What is required =>
Pull out all lines from the listing below in which the word "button" appears.

******************************

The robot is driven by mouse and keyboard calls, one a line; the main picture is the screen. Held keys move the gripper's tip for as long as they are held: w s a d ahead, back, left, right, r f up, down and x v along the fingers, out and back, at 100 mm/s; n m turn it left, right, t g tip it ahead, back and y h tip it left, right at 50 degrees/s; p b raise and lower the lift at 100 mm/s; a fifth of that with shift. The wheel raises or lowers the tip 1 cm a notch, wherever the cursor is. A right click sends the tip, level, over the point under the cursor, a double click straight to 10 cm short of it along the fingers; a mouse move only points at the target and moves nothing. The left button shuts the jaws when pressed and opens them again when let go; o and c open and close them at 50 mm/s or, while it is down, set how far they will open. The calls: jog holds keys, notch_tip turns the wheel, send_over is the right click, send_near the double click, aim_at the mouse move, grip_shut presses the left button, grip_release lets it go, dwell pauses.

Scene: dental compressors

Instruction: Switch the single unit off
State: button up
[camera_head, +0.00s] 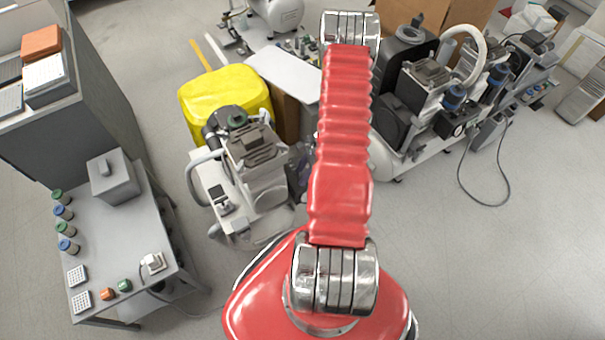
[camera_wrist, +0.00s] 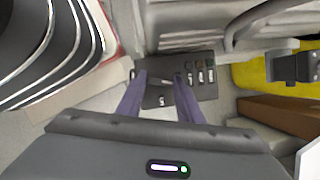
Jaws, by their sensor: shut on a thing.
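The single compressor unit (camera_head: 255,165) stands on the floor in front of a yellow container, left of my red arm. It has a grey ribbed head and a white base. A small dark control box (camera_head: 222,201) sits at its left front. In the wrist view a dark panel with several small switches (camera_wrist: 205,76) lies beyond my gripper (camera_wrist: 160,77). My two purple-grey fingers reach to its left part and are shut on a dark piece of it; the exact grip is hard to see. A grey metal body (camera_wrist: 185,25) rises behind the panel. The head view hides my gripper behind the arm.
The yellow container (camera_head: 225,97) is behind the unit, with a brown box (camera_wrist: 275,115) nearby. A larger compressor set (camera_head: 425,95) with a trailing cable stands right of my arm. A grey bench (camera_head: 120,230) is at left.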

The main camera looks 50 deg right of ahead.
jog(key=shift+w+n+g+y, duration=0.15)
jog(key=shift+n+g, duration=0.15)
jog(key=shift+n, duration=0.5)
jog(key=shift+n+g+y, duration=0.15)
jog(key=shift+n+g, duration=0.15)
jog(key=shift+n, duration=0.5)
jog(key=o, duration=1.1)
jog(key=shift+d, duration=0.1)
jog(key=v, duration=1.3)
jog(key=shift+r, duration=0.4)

******************************

Output of the exercise =>
The robot is driven by mouse and keyboard calls, one a line; the main picture is the screen. Held keys move the gripper's tip for as long as they are held: w s a d ahead, back, left, right, r f up, down and x v along the fingers, out and back, at 100 mm/s; n m turn it left, right, t g tip it ahead, back and y h tip it left, right at 50 degrees/s; p b raise and lower the lift at 100 mm/s; a fifth of that with shift. The wheel raises or lowers the tip 1 cm a notch, wherever the cursor is. A right click sends the tip, level, over the point under the cursor, a double click straight to 10 cm short of it along the fingers; a mouse move only points at the target and moves nothing. The left button shuts the jaws when pressed and opens them again when let go; o and c open and close them at 50 mm/s or, while it is down, set how far they will open. The calls: jog holds keys, notch_tip turns the wheel, send_over is the right click, send_near the double click, aim_at the mouse move, grip_shut presses the left button, grip_release lets it go, dwell pauses.
State: button up

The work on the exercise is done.